[Lines of data]
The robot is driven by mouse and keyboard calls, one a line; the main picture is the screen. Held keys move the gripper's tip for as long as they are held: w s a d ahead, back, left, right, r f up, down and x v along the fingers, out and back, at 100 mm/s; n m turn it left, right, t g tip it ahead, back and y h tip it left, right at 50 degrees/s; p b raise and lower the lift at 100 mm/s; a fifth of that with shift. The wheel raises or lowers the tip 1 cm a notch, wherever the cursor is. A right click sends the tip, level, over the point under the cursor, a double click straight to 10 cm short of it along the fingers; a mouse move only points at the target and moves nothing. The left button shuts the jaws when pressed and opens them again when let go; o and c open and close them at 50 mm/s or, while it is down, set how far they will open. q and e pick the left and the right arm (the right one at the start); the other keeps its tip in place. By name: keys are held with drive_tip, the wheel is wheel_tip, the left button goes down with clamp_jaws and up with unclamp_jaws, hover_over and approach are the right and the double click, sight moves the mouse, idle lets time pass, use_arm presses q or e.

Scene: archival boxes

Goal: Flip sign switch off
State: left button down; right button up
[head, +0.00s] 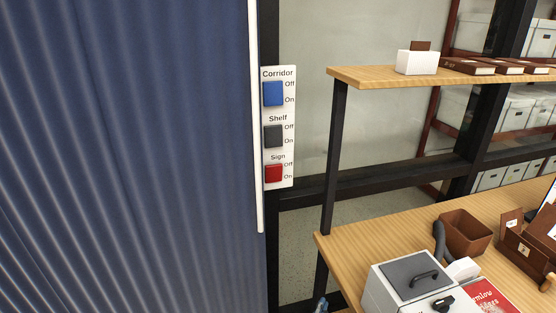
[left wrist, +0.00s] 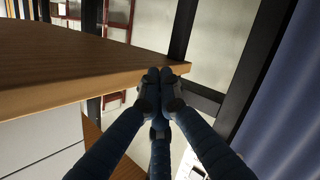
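The sign switch (head: 273,173) is a red rocker at the bottom of a white switch panel (head: 279,150), labelled Off above and On below. In the head view I cannot tell which way it is tipped. My left gripper (head: 320,305) just shows at the bottom edge of the head view, below and right of the panel and apart from it. In the left wrist view its dark blue fingers (left wrist: 160,76) meet at the tips with nothing seen between them. My right gripper is in neither view.
A blue corrugated wall (head: 130,150) fills the left. Right of the panel stand a wooden upper shelf (head: 370,77) and a lower wooden desk (head: 345,245) with a white-and-grey box (head: 385,295) and a brown bin (head: 465,232). A blue switch (head: 273,94) and a grey switch (head: 273,136) sit above the red one.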

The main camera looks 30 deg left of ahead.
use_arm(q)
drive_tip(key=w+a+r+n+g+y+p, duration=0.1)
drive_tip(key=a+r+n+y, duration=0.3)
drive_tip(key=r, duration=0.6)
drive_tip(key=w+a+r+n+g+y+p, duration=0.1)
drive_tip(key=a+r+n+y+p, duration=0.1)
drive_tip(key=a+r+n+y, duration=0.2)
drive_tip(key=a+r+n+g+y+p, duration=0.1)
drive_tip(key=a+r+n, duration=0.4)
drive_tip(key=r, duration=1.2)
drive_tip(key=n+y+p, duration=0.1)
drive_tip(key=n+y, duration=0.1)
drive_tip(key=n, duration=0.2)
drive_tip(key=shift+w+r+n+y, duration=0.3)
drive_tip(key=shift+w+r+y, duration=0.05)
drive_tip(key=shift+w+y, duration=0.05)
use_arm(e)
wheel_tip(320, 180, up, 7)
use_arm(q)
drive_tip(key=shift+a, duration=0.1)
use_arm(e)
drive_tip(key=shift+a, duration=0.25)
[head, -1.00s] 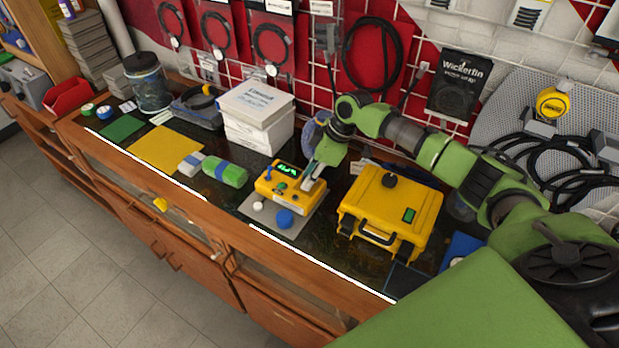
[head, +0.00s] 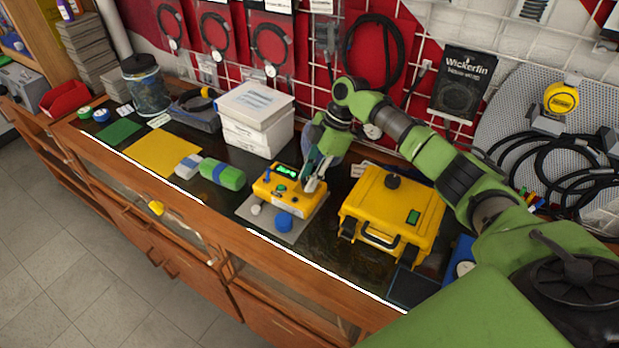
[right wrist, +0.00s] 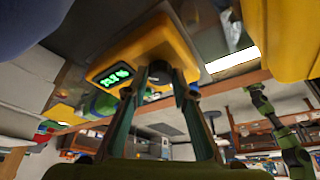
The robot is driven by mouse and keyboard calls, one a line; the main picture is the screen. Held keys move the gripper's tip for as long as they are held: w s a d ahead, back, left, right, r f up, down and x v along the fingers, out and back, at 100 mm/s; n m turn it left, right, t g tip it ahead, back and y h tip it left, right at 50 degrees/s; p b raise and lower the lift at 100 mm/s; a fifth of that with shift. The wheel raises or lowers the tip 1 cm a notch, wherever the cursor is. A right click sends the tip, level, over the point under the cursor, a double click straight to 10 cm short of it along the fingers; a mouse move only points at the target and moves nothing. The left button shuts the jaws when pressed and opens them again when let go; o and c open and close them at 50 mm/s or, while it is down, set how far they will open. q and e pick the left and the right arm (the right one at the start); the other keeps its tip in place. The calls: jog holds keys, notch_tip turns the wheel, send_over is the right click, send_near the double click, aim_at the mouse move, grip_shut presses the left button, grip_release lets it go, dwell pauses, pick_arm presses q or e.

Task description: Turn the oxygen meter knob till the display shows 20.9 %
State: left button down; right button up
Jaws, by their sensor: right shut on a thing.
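The yellow oxygen meter (head: 290,197) stands on a grey plate (head: 262,222) on the dark bench top. Its green display (head: 286,170) is lit, but the digits are too small to read. In the right wrist view the meter (right wrist: 150,42) hangs overhead, with the display (right wrist: 115,76) tilted and its figures blurred. My right gripper (head: 309,187) is at the right part of the meter's top. In the right wrist view its fingers (right wrist: 160,78) are shut on the dark knob (right wrist: 157,69), which is partly hidden between them. My left gripper does not show in the head view.
A yellow case (head: 385,220) stands close to the right of the meter. A blue knob-like item (head: 284,221) is at the plate's front.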

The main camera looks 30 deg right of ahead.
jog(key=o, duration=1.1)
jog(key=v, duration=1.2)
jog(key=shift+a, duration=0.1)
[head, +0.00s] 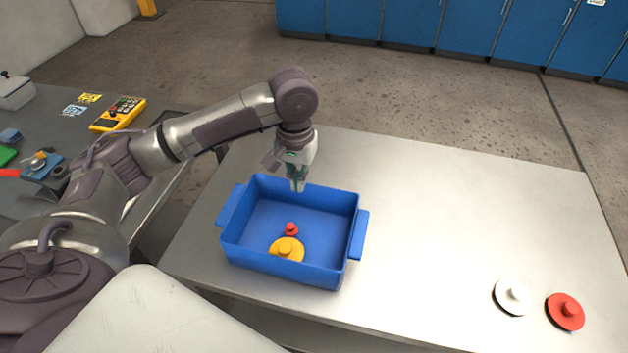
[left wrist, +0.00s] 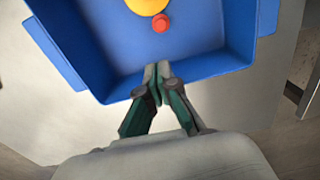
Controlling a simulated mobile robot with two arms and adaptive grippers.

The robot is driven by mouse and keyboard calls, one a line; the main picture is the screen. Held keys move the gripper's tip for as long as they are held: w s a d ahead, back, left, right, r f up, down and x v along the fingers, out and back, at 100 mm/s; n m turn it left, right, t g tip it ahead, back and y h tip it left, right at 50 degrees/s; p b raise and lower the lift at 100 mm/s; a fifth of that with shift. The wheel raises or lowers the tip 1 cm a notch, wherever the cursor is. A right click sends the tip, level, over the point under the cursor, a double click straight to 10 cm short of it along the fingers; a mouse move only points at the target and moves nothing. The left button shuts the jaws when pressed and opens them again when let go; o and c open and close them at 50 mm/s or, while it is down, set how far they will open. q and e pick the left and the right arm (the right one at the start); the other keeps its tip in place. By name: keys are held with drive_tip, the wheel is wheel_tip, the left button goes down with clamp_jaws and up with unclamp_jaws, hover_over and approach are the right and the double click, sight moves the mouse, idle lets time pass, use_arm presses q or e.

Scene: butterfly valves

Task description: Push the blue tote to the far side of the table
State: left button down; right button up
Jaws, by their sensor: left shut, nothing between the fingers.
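The blue tote (head: 334,277) stands upright on the left part of the grey metal table (head: 440,220), with free table beyond it. The fingertips overlap the inner face of that wall in the head view. In the left wrist view the shut fingertips (left wrist: 157,72) cross the rim of the tote (left wrist: 70,45). I cannot tell whether they touch it. My right gripper is out of view.
A white disc (head: 513,297) and a red disc (head: 566,312) lie at the table's right front. The middle and right rear are clear. A second table at the left holds a yellow device (head: 118,114) and small parts. Blue cabinets (head: 400,22) stand behind.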

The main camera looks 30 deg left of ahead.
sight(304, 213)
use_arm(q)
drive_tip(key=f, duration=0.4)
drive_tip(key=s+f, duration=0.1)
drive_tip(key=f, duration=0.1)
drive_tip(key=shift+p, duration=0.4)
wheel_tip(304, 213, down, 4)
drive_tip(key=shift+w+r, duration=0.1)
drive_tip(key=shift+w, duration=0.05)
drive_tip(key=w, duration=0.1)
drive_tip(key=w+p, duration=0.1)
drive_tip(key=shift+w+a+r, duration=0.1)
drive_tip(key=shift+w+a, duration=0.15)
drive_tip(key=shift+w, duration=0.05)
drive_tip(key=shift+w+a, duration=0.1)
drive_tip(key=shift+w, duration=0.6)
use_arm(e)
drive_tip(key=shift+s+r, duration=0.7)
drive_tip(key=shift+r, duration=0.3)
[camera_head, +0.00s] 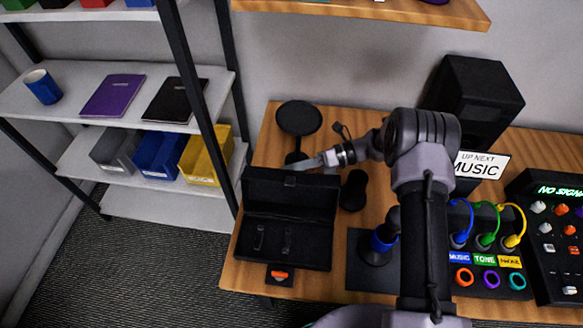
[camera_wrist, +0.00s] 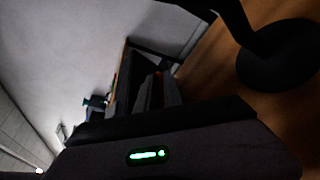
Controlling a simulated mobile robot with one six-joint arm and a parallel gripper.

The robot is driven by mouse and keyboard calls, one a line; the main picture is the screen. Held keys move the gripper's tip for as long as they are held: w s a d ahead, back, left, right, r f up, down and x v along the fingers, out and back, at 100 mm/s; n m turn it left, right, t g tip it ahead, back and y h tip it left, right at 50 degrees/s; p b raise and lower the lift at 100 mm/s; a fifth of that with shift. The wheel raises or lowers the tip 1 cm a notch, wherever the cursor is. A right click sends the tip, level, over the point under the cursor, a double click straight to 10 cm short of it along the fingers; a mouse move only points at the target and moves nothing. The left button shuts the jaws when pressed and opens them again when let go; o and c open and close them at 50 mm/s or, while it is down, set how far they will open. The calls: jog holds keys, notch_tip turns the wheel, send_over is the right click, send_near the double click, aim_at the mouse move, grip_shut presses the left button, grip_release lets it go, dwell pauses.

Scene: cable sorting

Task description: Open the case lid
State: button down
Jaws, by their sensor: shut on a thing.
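The black case (camera_head: 287,263) stands on the wooden table at its left end. Its lid (camera_head: 280,193) is raised, standing up at the back, and the inside shows two small slots or clips. My gripper (camera_head: 298,164) reaches in from the right and is shut on the top edge of the lid. The fingertips are small and hard to make out. In the dark wrist view, a black body with a green light fills the bottom, and the lid cannot be told apart clearly.
A round black stand (camera_head: 299,118) is behind the lid, and a black cylinder (camera_head: 354,190) is right of the case. A panel with blue, green and yellow cables (camera_head: 484,222) is farther right, near a speaker (camera_head: 478,90). A shelf (camera_head: 120,150) with bins is at left.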

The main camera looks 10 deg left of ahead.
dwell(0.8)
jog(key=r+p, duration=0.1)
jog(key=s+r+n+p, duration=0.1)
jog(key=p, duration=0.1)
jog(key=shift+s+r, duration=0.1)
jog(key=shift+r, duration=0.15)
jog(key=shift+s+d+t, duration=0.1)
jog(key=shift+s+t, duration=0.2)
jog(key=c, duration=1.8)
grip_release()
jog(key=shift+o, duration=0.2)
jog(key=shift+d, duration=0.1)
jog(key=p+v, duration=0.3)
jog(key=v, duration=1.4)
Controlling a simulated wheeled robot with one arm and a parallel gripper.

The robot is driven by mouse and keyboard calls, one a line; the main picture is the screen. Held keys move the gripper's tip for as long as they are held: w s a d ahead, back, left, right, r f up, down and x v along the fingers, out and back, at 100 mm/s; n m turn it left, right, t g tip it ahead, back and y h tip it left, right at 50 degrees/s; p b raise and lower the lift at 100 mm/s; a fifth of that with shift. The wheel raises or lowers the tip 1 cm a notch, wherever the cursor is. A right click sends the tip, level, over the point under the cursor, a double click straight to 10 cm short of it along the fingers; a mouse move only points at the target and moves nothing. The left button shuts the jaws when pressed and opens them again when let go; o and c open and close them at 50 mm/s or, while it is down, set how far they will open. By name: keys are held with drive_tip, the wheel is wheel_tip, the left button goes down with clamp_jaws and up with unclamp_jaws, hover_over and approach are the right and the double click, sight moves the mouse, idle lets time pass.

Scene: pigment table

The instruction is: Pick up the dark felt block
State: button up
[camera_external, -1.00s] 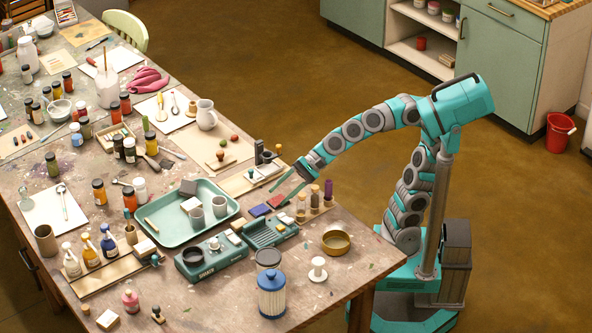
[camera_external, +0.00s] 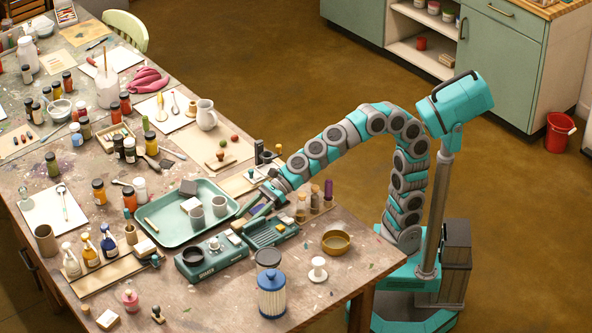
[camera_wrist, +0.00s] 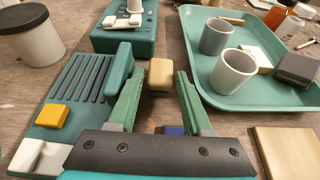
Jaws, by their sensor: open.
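A dark grey block (camera_external: 188,187), which looks like the felt block, sits in the far part of the green tray (camera_external: 159,239). In the wrist view the dark block (camera_wrist: 298,70) is at the right, beside a cream block (camera_wrist: 254,58). My gripper (camera_external: 252,211) is low over the table, between the tray's right end and a green ridged device (camera_external: 270,232). In the wrist view my gripper (camera_wrist: 157,88) is open. A tan block (camera_wrist: 160,74) shows beyond and between its fingertips, and a blue block (camera_wrist: 174,130) shows between the fingers. The dark block is clear of them.
Two grey cups (camera_external: 196,217) stand in the tray near my gripper. A second green device (camera_external: 211,257) is in front of the tray. Corked bottles (camera_external: 315,198) stand right of my gripper. A brass bowl (camera_external: 336,242) is near the table's right edge.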

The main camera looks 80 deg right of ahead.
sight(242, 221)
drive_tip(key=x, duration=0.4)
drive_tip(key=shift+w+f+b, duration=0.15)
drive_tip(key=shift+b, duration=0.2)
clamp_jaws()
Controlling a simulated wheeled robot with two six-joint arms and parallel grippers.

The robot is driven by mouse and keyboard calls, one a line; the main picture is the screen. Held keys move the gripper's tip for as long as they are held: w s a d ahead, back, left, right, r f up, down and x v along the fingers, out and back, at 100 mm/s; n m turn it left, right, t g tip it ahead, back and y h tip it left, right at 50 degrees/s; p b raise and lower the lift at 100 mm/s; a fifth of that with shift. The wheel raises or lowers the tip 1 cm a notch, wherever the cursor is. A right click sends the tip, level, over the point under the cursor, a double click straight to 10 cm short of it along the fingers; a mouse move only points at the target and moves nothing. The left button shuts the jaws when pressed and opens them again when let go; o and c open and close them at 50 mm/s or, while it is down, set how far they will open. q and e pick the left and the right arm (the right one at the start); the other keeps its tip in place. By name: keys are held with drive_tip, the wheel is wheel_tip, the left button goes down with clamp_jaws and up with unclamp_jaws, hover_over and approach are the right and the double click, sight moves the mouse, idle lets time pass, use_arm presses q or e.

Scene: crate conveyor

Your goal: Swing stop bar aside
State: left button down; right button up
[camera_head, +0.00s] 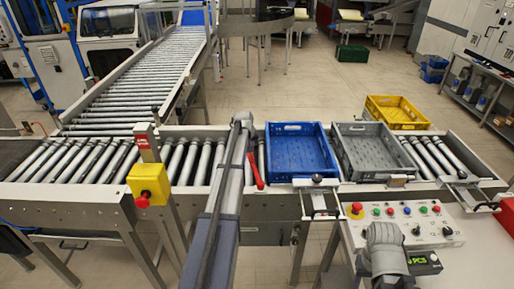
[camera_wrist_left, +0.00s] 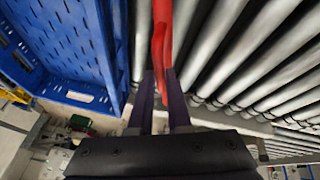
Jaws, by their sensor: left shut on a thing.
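The red stop bar (camera_head: 255,171) shows at the roller conveyor, just left of the blue crate, partly hidden by my left arm. In the left wrist view the red stop bar (camera_wrist_left: 161,32) runs from the top edge down between the fingers. My left gripper (camera_wrist_left: 162,82) is shut on it, with one dark finger on each side. In the head view my left forearm reaches across the conveyor, and the fingers cannot be made out. My right gripper is not in view.
A blue crate (camera_head: 324,156) and a grey crate (camera_head: 386,165) stand side by side on the conveyor, right of the bar. A yellow crate (camera_head: 398,108) is behind them. A red-button post (camera_head: 149,184) stands left of my arm. A control panel (camera_head: 412,225) is at front right.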

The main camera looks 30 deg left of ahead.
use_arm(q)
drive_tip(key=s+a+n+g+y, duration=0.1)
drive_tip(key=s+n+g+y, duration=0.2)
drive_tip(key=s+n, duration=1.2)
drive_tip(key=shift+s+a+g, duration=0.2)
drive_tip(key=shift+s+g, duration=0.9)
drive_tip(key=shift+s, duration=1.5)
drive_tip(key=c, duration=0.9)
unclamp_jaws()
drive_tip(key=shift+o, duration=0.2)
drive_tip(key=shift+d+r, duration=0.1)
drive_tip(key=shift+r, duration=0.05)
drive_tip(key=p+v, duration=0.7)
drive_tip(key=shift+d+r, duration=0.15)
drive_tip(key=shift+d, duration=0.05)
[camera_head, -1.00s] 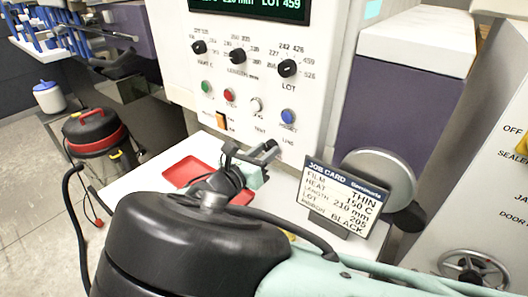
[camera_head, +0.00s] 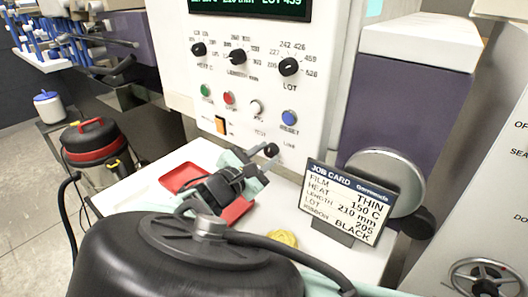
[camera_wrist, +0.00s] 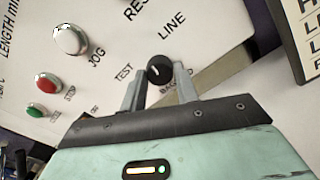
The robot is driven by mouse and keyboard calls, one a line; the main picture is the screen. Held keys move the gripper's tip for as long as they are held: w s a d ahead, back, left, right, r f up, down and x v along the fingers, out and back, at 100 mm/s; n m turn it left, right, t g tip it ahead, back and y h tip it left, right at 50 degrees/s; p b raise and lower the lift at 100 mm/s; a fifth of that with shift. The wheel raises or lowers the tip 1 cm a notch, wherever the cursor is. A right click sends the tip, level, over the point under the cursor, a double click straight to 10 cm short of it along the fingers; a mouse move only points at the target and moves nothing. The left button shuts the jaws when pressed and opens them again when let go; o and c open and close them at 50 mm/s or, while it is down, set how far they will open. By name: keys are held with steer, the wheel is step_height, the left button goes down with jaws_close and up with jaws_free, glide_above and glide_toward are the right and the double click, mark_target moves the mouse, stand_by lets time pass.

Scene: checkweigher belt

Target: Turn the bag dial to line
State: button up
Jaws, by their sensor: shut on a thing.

• _Work to complete_: What count of lines in the listing contain the word "wheeled"? Reply with the number only.

• _Written answer_: 2